**Records shown**
┄┄┄┄┄┄

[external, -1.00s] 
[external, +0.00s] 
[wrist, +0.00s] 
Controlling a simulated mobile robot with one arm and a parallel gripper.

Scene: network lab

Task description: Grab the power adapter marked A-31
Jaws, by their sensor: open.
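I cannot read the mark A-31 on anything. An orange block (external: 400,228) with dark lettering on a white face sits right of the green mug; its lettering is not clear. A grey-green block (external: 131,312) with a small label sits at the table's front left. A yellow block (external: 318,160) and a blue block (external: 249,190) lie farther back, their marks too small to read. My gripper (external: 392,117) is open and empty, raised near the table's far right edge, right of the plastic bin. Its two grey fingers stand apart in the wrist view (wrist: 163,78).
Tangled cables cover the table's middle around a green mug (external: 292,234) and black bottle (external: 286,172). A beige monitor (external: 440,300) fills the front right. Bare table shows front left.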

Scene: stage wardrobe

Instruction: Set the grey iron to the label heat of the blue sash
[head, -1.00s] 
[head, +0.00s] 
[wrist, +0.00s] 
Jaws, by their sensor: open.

┄┄┄┄┄┄

**Exercise instructions**
Exactly as written above, please repeat the entries.

**Answer below**
[external, -1.00s] 
[external, +0.00s] 
[wrist, +0.00s] 
Controlling a simulated mobile robot with one arm and a parallel gripper.

Scene: network lab

Task description: Grab the power adapter marked A-31
Jaws, by their sensor: open.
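I cannot read the mark A-31 on anything. An orange block (external: 400,228) with dark lettering on a white face sits right of the green mug; its lettering is not clear. A grey-green block (external: 131,312) with a small label sits at the table's front left. A yellow block (external: 318,160) and a blue block (external: 249,190) lie farther back, their marks too small to read. My gripper (external: 392,117) is open and empty, raised near the table's far right edge, right of the plastic bin. Its two grey fingers stand apart in the wrist view (wrist: 163,78).
Tangled cables cover the table's middle around a green mug (external: 292,234) and black bottle (external: 286,172). A beige monitor (external: 440,300) fills the front right. Bare table shows front left.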

Scene: stage wardrobe

Instruction: Set the grey iron to the label heat of the blue sash
[head, -1.00s] 
[head, +0.00s] 
[wrist, +0.00s] 
Jaws, by their sensor: open.

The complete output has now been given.